Stuffed Pork Medallions w/ Cabbage & Apples

Tenderloin has always been one of my favorite ‘go to’ meats. Lean, tender, tastes great, so what more could you ask for?! I’m forever pairing it with another kind of stuffing or roasting it with different glazes or marinades.

Today I wanted to roast it with the classic combo of cabbage and apples. The perfect accompaniment probably because you really don’t need to add much else to the meal to make it taste great.

Cabbage isn’t glamorous. It doesn’t have a fancy name but it is common, versatile and lasts forever in the refrigerator.
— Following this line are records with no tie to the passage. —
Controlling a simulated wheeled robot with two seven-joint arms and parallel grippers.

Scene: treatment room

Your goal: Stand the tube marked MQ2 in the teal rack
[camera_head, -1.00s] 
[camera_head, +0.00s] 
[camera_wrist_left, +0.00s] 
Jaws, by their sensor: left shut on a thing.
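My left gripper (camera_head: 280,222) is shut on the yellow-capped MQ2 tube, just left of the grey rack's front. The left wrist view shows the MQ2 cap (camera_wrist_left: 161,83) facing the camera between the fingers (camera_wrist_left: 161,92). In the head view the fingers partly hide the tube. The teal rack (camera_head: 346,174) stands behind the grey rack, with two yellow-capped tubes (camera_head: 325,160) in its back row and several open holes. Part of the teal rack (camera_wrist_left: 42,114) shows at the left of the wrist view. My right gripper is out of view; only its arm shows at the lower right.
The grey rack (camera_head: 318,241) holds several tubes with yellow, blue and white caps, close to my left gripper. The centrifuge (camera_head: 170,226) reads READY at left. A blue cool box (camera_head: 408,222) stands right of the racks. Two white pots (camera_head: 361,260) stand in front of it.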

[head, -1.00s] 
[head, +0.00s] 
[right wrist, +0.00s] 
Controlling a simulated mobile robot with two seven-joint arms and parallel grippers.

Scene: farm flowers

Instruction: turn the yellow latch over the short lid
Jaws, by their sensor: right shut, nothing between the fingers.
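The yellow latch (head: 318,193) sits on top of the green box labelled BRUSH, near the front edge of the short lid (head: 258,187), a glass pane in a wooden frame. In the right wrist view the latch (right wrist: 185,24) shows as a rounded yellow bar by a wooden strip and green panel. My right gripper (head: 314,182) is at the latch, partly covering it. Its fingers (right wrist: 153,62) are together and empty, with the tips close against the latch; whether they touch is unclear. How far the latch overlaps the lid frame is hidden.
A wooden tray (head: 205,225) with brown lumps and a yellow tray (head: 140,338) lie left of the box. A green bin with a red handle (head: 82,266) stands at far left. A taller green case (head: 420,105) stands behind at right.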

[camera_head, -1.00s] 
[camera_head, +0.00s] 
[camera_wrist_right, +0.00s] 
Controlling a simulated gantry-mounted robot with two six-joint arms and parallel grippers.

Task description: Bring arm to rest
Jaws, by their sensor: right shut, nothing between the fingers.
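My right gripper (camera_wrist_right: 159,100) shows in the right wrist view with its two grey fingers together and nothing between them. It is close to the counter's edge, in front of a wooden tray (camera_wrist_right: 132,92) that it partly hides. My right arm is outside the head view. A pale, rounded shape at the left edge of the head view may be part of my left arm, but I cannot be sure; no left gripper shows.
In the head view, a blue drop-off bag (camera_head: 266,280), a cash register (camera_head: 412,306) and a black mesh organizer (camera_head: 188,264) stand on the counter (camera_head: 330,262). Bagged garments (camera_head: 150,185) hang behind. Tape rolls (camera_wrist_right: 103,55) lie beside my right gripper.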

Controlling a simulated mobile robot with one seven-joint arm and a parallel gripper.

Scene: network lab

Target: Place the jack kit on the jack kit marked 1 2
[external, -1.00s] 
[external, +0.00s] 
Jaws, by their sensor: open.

Even the smallest head yields enough for at least two or three meals.

When cabbage is roasted, a caramelized sweetness comes out, giving it such a nice flavor and especially when paired with apples.

Sometimes, cabbage is avoided because when cooked, the sulfur that it contains multiplies, giving off an unflattering odor. It helps to avoid using aluminum pans when preparing cabbage; aluminum reacts strongly to the sulfur present in the leaves. Stainless pots make a much better choice.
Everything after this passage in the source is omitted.